È veramente inimmaginabile il dover essere costretti a pensare come la permanenza della vita umana sulla terra possa essere appesa a un filo, o meglio alla pressione su di un pulsante da parte di uomini che, oggi come mai prima, hanno il potere di vita e di morte sull’intero pianeta. È una condizione che non si è mai verificata in tutto il corso della storia documentata e anche prima.
Stiamo parlando dell’eventualità di una guerra nucleare, per la quale ormai molte nazioni della nostra Terra sono preparate, e alle sue conseguenze se essa dovesse scoppiare; evento che, purtroppo, sembra avvicinarsi ogni giorno di più; a tal fine basta seguire le cronache giornalistiche e i siti di approfondimento per rendersi pienamente conto di quanto sia fragile e instabile l’equilibro fra guerra e pace in questo momento storico, al quale speriamo vivamente possano seguirne molti altri.

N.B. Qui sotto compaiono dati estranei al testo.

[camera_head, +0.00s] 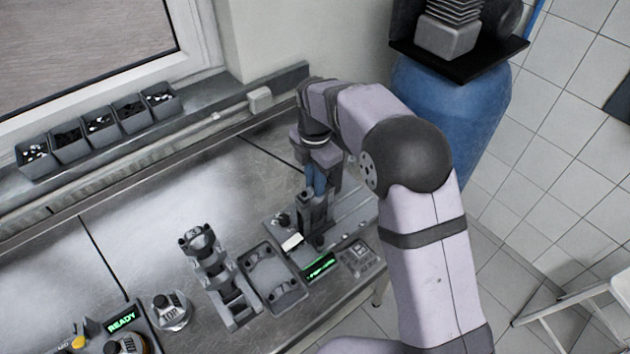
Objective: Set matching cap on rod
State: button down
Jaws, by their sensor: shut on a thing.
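My gripper (314,212) points down over the right-hand bench fixture (345,212). Its jaws are shut on a small part, mostly hidden by the fingers, so I cannot tell which part it is. A grey shallow tray (290,302) with dark parts in it lies left of the fixture. Left of the tray stands a long metal holder (238,312), with a dark, rounded part (198,238) at its far end. I cannot make out for sure which pieces are the rod and its matching cap.
A green-lit display (318,265) and a keypad (360,258) sit at the bench's front right. A piston marked TOP (172,312) and a READY unit (122,321) stand at the left. Small bins (70,145) line the back ledge. The bench middle (150,225) is clear.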

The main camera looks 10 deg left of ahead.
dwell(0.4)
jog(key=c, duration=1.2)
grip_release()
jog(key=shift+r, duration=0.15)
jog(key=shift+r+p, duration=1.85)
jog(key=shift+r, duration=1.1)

L’argomento della pace e della guerra e la relazione di quest’ultima con il diritto è stato affrontato da eminenti studiosi del pensiero: uno per tutti Immanuel Kant con il suo Per la pace perpetua, del 1795 (Feltrinelli, 2019), al quale il nostro rinomato filosofo Norberto Bobbio ha abbondantemente attinto, insieme agli scritti di Hobbes e di molti altri, per cercare di definire il perenne conflitto fra guerra e diritto, che ha concretizzato nel suo saggio Lezioni sulla guerra e sulla pace (Laterza, 2024), lavoro che fu redatto nel 1962, subito dopo la crisi di Cuba che aveva portato il pianeta sull’orlo dell’olocausto nucleare, e che diede pertanto allo scrittore l’occasione per un ciclo di lezioni sulla guerra e sulla pace, che poi presero la forma del saggio di cui sopra, nel quale si sottolinea, come punto fermo e ineludibile, che nessuna teoria sulla guerra, elaborata nei secoli precedenti il suo, potesse essere anche lontanamente proponibile nel tempo della guerra atomica e nucleare. Anche in questo guidato dall’assioma kantiano che è un dovere intellettuale “proclamare l’impossibilità della guerra. Anche se non vi fosse possibilità alternativa”.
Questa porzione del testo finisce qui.